• Prompt: Exactly reproduce the lines beginning with the line that includes "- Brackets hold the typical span" and ending with the last line of the data.

• Material:
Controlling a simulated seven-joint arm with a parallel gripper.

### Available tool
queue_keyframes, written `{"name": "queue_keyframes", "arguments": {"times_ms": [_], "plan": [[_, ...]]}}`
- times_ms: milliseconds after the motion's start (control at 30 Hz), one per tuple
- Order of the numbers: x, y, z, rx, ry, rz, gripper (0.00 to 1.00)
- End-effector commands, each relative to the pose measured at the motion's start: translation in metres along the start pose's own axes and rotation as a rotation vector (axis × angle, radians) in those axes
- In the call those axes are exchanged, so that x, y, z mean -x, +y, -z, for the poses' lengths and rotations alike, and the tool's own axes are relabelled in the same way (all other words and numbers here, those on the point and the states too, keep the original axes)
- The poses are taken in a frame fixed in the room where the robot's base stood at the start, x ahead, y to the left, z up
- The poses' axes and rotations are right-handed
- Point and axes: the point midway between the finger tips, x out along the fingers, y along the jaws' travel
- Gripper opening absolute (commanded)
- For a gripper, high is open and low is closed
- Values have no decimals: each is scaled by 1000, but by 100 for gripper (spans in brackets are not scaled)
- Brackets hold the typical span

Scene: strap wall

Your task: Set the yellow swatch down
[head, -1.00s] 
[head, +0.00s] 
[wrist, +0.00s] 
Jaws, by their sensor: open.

• Exercise answer:
- Brackets hold the typical span

Scene: strap wall

Your task: Set the yellow swatch down
[head, -1.00s] 
[head, +0.00s] 
[wrist, +0.00s] 
Jaws, by their sensor: open.

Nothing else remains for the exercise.